Basic Classification.—While other groupings of accounts have been made, the classification used here has been from the beginning a three-phase one, consisting of an asset, liability, and proprietorship nomenclature. The third group of accounts, proprietorship, is further divided into the two subclasses, temporary and vested, as explained in Chapter XII. At the end of the fiscal period, after the ledger has been closed, there appear only asset, liability, and vested proprietorship accounts; but during the fiscal period, the temporary proprietorship accounts come into being and certain asset and liability accounts take on a mixed character resulting from the method in which the record is kept. This method is dictated not by a pure accounting theory, but by a theory designed to accommodate itself to the practical requirements of the average business. It is because the practical method of making the record falls short of the theoretically exact method, that adjustments must be made before summarizing.
For this reason, a record is not made daily of the portion of assets which has been consumed each day, but the asset accounts are adjusted at the close of each fiscal period to separate their asset and proprietorship elements. Also, when a note is discounted at the bank, its entire face value is set up as a liability. From the standpoint of accurate accounting, however, the face value of the note overstates the liability for the current fiscal period, if the note falls due in the following period, by the amount of the prepaid interest charge belonging to that next period. Only on the due date of the note does the record show the true condition of the liability. Thus, a “practical” method of keeping the record necessitates the use of certain “mixed” accounts. Fundamentally, however, the three-group classification given answers every necessary purpose.
Fundamentals of a Good Classification.—In judging the fitness of a particular classification, the end and purpose for which it is made must always be the criterion. Any classification of accounts must, therefore, have in view the fact that all accounts lead up to the balance sheet and profit and loss statement, and that they must provide the data necessary for the summaries of these statements. Classifications may be made from many different viewpoints and for many different purposes, but a classification which is logical and carries titles clearly indicating the purpose for which the accounts are intended, and which therefore needs little or no explanation, is a satisfactory classification. The three-group classification—assets, liabilities, and proprietorship—meets these requirements.
A two-group classification—real and nominal—is frequently used.
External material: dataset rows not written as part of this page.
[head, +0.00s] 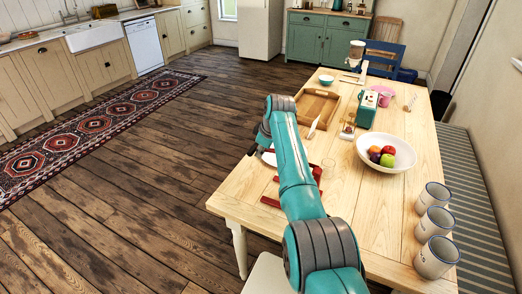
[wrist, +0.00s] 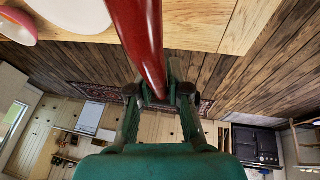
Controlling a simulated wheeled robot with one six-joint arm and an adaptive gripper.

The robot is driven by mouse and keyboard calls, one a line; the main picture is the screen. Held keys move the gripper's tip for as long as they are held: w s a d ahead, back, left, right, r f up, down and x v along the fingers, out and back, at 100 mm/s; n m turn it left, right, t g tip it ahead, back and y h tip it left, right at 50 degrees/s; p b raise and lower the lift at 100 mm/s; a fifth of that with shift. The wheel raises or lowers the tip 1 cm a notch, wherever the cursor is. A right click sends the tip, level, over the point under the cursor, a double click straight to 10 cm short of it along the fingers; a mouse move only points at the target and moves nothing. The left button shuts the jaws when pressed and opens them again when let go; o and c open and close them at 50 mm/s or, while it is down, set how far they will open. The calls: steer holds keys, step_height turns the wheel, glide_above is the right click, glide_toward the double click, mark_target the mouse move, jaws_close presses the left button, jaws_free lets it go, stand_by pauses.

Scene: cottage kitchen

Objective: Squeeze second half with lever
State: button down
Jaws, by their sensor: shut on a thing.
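The red lever (wrist: 140,35) runs from the top of the wrist view down between my fingers. My gripper (wrist: 158,92) is shut on it. In the head view my arm covers most of the squeezer. Only red parts (head: 271,201) show beside the arm at the near left of the table. I cannot see the second half or what lies under the lever.
The wooden table (head: 375,215) holds a white fruit bowl (head: 400,166), a wooden tray (head: 315,94), a green box-like thing (head: 367,112) and a pink plate (head: 386,91). Three mugs (head: 434,224) stand along the right edge. A striped bench (head: 480,210) lies beyond.

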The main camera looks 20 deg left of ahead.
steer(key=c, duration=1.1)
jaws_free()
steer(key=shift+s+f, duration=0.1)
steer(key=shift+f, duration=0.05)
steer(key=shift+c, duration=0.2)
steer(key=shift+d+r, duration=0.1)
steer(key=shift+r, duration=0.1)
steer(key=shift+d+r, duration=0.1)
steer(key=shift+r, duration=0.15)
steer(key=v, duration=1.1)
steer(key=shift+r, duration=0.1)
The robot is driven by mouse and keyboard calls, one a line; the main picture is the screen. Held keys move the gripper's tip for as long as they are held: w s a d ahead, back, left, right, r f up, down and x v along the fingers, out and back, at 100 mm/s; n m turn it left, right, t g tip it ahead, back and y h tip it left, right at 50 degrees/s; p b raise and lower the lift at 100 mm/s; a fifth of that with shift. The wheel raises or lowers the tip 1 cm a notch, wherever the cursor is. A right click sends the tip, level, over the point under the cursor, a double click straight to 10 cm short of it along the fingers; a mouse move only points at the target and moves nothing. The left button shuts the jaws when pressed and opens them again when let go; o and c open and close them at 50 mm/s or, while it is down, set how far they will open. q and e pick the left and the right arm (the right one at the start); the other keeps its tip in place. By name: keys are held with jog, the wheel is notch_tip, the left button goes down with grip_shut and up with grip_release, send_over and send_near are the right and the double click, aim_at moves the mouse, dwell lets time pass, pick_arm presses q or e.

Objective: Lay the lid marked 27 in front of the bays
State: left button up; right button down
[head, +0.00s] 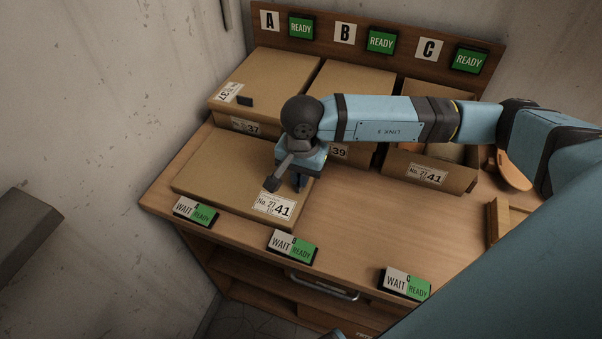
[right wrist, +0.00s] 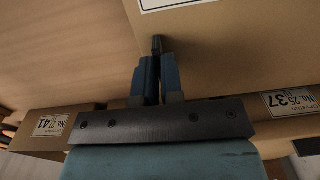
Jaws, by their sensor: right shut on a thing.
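The cardboard lid marked No. 27 / 41 (head: 225,178) is flat, label up, over the bench top in front of bays A and B. I cannot tell whether it touches the wood all round. My right gripper (head: 300,186) points down at the lid's right edge and is shut on its small dark tab; in the right wrist view the gripper (right wrist: 157,72) closes on the tab at the lid's (right wrist: 215,60) edge. The box with the 27 / 41 label (head: 428,172) stands in bay C, its top open and partly behind my arm. My left gripper is not in view.
Lidded box 37 (head: 262,80) stands in bay A and box 39 (head: 350,82) in bay B, partly hidden by my arm. WAIT/READY blocks (head: 292,246) line the bench's front edge. The bench top (head: 350,220) is clear right of the lid. A wooden tray (head: 498,222) sits at right.

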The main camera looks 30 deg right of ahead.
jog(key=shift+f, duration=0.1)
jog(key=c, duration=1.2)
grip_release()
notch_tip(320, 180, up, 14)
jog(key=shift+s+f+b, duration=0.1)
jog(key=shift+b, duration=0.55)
Under this classification, asset and liability accounts are grouped as real, and proprietorship accounts comprise the nominal class. This is the standard classification. The student should be familiar with it, although the meaning of the groups is not so apparent as in the case of the three-group classification, referred to above.
Classifying Business Transactions.—When making the record of business transactions on the books of account, it is necessary, first, to determine the main account group or groups affected by the transaction. After this is done, it is usually easy to determine which particular account in the group is affected. Great care must be used in the determination of the main groups, since a wrong classification results in an incorrect showing in the summary statements at the close of the fiscal period.
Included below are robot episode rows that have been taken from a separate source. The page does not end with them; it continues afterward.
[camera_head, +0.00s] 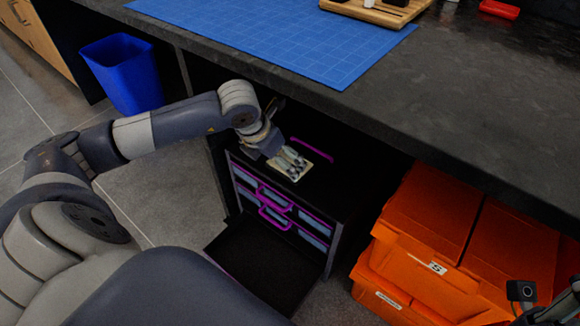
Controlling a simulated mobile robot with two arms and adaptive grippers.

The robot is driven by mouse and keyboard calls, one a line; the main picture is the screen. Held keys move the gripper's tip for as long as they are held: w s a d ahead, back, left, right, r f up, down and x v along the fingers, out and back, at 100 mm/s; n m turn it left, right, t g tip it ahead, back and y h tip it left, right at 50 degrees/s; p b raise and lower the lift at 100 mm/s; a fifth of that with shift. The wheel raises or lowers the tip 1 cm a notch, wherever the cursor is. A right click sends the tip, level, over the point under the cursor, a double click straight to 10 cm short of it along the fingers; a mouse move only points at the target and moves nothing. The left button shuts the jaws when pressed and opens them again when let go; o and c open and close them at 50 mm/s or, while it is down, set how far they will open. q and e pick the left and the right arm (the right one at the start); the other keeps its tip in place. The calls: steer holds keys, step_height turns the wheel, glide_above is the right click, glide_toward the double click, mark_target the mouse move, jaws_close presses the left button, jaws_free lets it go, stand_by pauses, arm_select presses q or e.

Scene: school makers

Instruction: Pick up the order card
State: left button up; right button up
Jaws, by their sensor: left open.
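A small cream card (303,174), which looks like the order card, lies on top of a black drawer cabinet (325,190) under the bench. My left gripper (290,161) reaches in from the left, with its fingers apart over the card. The fingers and wrist hide part of the card. I cannot tell whether the fingertips touch it. The fingers of my right gripper do not show.
The bench top (440,100) overhangs the cabinet, with a blue cutting mat (270,35) on it. A purple handle (312,149) stands on the cabinet top. Orange crates (430,215) are stacked at the right. A blue bin (122,75) stands at the left.

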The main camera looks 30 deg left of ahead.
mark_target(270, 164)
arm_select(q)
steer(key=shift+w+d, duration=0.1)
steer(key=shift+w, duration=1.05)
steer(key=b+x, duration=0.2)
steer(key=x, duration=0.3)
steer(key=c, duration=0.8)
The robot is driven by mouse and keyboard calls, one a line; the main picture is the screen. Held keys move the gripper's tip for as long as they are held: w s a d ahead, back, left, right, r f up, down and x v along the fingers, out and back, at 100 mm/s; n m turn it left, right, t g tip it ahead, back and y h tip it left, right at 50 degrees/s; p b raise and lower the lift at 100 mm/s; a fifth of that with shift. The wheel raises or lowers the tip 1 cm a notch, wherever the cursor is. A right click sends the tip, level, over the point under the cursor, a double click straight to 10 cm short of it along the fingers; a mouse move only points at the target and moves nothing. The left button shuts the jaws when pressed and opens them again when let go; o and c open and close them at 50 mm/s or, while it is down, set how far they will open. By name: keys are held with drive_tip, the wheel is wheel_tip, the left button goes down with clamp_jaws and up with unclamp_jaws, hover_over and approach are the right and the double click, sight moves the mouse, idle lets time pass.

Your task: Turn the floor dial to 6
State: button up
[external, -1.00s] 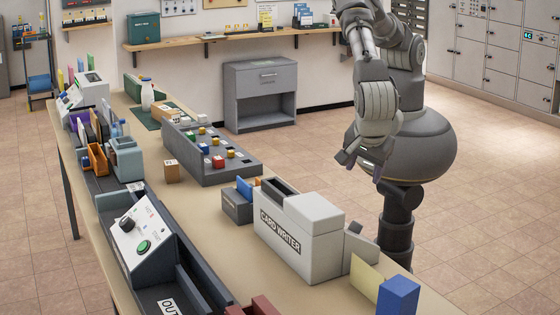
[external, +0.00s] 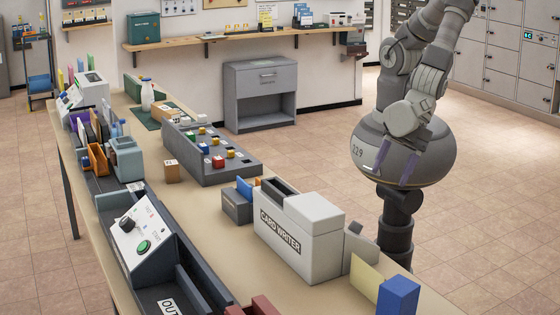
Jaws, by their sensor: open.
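A black knob (external: 127,223) sits on the sloped white face of a dark control box (external: 140,250) at the front left of the table, above a round green button (external: 144,246). It looks like the dial, but its markings are too small to read. My gripper (external: 397,168) hangs fingers down in front of my round body, right of the table. Its two purple-grey fingers are apart, with nothing between them. It is well away from the knob and touches nothing.
A white card writer (external: 300,237) and a blue block (external: 398,296) stand along the table's near right side. A grey tray with coloured knobs (external: 211,152) is behind. An orange holder (external: 97,160) stands at left. Open floor lies at right.

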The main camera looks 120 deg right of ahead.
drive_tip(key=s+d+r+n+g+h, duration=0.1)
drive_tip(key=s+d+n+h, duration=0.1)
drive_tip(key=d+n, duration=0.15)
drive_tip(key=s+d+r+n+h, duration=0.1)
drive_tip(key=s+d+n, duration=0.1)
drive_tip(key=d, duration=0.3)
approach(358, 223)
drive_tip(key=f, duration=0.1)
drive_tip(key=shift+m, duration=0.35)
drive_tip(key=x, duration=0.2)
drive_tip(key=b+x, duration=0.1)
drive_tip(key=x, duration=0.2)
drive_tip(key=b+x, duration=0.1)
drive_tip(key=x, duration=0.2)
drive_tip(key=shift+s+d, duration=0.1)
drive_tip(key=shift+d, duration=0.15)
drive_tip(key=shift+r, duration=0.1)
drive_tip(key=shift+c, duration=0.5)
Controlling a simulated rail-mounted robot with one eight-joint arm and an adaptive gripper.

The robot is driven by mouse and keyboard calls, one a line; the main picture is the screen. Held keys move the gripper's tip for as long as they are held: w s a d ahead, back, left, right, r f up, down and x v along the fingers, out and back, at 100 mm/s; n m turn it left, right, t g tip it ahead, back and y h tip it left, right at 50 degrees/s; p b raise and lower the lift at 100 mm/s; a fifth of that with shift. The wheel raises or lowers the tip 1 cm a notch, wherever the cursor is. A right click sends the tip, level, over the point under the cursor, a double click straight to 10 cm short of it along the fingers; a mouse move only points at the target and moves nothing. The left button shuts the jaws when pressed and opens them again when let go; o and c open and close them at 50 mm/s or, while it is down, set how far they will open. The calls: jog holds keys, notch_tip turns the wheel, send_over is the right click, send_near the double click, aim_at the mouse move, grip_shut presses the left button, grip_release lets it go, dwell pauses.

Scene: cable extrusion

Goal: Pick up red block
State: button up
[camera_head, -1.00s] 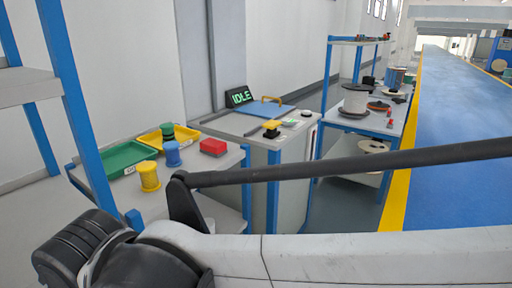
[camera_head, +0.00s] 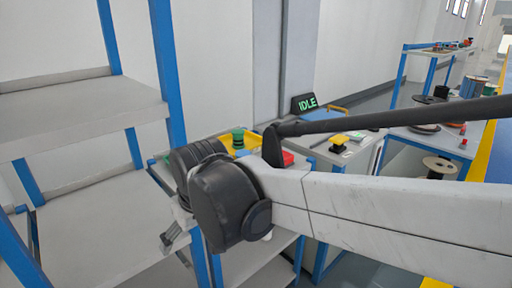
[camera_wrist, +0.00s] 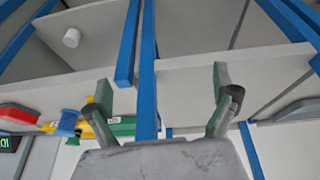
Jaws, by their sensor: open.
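The red block (camera_head: 288,158) shows as a small patch on the workbench in the head view, mostly hidden behind my arm. In the wrist view the red block (camera_wrist: 18,114) is at the left edge, partly cut off. My gripper (camera_wrist: 166,98) is open and empty, its two fingers spread wide with blue posts and shelving behind them. The block is well to the left of the fingers and apart from them. In the head view the gripper is mostly hidden, with only a part (camera_head: 172,238) showing below my wrist.
A shelf rack with a blue post (camera_head: 166,65) stands left of my arm. The IDLE sign (camera_head: 306,103) stands beyond the bench.

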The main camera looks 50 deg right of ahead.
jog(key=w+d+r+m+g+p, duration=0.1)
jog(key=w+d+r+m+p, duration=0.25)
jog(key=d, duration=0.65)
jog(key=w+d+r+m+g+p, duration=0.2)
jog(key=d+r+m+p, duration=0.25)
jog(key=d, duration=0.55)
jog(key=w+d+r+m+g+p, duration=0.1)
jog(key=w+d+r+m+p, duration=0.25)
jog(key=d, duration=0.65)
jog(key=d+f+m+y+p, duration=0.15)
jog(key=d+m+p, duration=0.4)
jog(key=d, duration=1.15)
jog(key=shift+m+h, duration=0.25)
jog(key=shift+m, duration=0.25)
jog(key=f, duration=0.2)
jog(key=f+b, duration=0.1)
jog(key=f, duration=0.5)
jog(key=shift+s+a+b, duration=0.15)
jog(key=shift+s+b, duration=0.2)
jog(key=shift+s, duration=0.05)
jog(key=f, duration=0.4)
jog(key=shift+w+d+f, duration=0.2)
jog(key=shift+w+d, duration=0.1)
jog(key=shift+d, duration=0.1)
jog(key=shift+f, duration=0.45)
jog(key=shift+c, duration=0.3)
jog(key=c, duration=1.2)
To illustrate, in Chapter XIII reference was made to the fundamental distinction between capital and revenue expenditures. When making the original entry of some transactions this difference is frequently lost sight of and what should be charged to an asset account is charged to some expense account or vice versa. This charging to an asset account, of items which are rightly expense items and therefore cut down the proprietorship element of the business, is one of the easiest ways of inflating the profits for a period and so of making a better showing than would be the case if the facts were recorded correctly.
Correct classification of transactions is a matter of vital importance. An accurate analysis of every transaction must therefore be made before bringing it on the books. After determining the main group of accounts in which record is to be made, further analysis as indicated above is necessary in order to fit a particular transaction into its place under a suitable account title belonging to the main group.
Detailed Classification.—In dealing with account classification, the more detailed groupings must also be considered. Such consideration deals, (1) with account titles in detail and even with the kinds and classes of transactions to be recorded under particular titles, and (2) with the arrangement and use of these detailed accounts in the various sections of the summary statements at the close of the fiscal period. Certain broad principles have already been laid down which are to be followed in the selection of the account title, and the objection to the inclusion of unlike items under the same title, and the care to be exercised against a more detailed analysis than is required by the needs of the business, have also been explained. That system of accounts which groups only one kind of data under each particular account title is better than a system which mixes its records by grouping dissimilar data under a single head. Yet, caution is always to be exercised against too great detail and an unnecessary multiplication of accounts. Oftentimes essential facts and forces of business activity are lost sight of in a maze of detail.
Below is given a somewhat detailed classification of accounts in accordance with the two considerations stated above. No attempt is made at completeness; only the more usual titles are presented. This classification will be used throughout the rest of the volume.
Chart of Accounts
Method of Arranging Accounts in the Ledger.—As to the order of arrangement of accounts in the ledger, one principle governs: Arrange all accounts in such a manner as to facilitate the drawing up of the final statements. Thus, assets should come first, arranged in the degree of their liquidity or availability, and each valuation account following its particular asset. Liabilities, coming as they do after the asset accounts, should be arranged in a similar order. Next should come the proprietor’s accounts, the summary Profit and Loss account, and the income and expense accounts in the order in which they are to be used in the statement of profit and loss. Where only one ledger is kept, the personal accounts receivable and payable are usually recorded in distinct groups, after all the other accounts, towards the back part of the ledger rather than in the position required by the principle just stated.
A trial balance taken from a ledger in which the order of arrangement of the accounts is strictly in accordance with this principle, is called a “classified trial balance.”